Chibi Robo! (Gamecube) Review

Click here to view the Chibi Robo! (Gamecube) description page for more information.

Review by The Every Gamer (February 2018)

Score: A-

   Nintendo has a plethora of franchises to their name, the longevity of which can depend on how much either we or Nintendo care about a particular franchise. Nintendo loves their Mario series, or even their Zelda series, mostly because they’re the ones that are more likely to sell regardless of quality. Then there are franchises that people want but, Nintendo leaves to die like F-Zero and previously Metroid, or making a game from a series we wanted, but it isn’t the experience people wanted.

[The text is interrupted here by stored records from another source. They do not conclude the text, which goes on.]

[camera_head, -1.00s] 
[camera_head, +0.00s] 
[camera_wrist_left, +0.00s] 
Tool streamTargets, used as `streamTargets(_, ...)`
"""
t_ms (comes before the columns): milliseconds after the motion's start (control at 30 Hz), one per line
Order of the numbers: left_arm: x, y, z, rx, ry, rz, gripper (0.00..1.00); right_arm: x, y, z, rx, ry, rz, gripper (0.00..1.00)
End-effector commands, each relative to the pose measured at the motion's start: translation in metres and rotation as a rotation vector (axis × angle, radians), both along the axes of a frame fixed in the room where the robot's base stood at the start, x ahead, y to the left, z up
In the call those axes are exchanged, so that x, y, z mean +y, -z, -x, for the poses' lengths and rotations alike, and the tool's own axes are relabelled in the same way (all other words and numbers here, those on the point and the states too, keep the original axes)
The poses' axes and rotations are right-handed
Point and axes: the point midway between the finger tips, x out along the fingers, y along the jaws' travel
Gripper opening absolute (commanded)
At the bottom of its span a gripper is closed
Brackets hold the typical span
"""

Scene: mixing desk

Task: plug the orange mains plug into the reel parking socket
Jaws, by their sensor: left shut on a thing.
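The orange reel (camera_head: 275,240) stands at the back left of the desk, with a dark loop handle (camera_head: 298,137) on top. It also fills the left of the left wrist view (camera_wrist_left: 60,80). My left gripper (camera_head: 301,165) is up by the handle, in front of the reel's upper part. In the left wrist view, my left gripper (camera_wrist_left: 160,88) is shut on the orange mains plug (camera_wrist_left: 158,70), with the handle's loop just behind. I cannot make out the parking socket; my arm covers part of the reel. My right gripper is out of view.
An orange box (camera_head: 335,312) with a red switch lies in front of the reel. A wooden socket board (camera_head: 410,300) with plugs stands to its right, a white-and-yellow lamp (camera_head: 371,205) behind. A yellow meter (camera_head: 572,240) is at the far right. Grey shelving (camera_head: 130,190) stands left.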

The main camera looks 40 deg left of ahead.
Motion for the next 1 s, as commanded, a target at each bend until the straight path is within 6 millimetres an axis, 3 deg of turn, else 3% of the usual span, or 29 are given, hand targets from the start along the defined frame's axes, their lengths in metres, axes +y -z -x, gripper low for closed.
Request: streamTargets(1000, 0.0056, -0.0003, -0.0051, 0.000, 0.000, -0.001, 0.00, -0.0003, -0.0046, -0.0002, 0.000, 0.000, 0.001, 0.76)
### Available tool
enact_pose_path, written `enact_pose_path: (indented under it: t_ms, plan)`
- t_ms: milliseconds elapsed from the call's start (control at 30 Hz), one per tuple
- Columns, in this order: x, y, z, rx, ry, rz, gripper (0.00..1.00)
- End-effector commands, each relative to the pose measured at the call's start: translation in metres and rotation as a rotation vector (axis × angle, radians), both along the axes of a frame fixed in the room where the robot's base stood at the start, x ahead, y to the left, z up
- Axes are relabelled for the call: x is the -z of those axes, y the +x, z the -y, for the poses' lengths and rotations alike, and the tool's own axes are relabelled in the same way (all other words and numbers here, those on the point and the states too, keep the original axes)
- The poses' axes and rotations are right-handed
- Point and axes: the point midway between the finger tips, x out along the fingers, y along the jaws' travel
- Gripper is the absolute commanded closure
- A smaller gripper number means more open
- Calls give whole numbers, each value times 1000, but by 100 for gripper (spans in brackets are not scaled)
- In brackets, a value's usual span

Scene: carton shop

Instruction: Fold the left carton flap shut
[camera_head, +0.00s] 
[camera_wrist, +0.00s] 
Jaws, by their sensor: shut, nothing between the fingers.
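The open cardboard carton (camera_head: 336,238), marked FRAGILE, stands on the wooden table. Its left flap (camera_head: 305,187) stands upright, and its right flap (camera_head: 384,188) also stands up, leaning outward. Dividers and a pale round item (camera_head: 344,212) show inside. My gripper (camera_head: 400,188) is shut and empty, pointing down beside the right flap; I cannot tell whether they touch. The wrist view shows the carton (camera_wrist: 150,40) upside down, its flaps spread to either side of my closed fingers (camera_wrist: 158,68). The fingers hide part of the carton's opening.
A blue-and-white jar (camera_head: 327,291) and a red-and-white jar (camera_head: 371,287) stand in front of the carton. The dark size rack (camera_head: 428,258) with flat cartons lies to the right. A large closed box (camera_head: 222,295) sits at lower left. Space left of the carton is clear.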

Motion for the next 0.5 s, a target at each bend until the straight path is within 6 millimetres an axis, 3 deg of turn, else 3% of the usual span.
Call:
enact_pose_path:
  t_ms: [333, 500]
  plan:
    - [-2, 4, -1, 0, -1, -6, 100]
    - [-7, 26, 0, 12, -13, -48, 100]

   But then there are franchises that Nintendo ignores as well as everyone else. Anybody give a crap about Chibi-Robo? Well, a small minority of fans, but it’s a series people barely talk about, with games that people barely acknowledge and after one console game, was confined to handheld purgatory. After the little robot’s 3DS outing, I don’t know if he’ll ever return, more people are asking for a Startropics game than a Chibi-Robo game. Maybe there’s a reason for this? Whelp, it was on my backlog either way.

   Chibi-Robo!, developed by Skip Ltd. and published by Nintendo, was released in 2005 in Japan and in 2006 in the US as well as Europe. Skip Ltd. has been developing for Nintendo consoles since its inception in 2000, with the first games being the Japan-exclusive bit Generations series for the Game Boy Advance, a series of simple games where you question what the point of them are other than looking nice.

   The plot is about a dysfunctional family known as The Sandersons. And yes, it’s a dumbass Father, a nagging Mother, and a strange child; even for a story written in Japan, cliches are universal. The strange child with a frog hat that speaks in ‘ribbits’ is named Jenny and it’s her birthday. The family celebrates with a party and Jenny gets a couple of gifts. But her father gives her a special present, a silent 10 centimetre-tall robot named Chibi-Robo, with Jenny excited and the mother questioning how the father was able to afford such a thing.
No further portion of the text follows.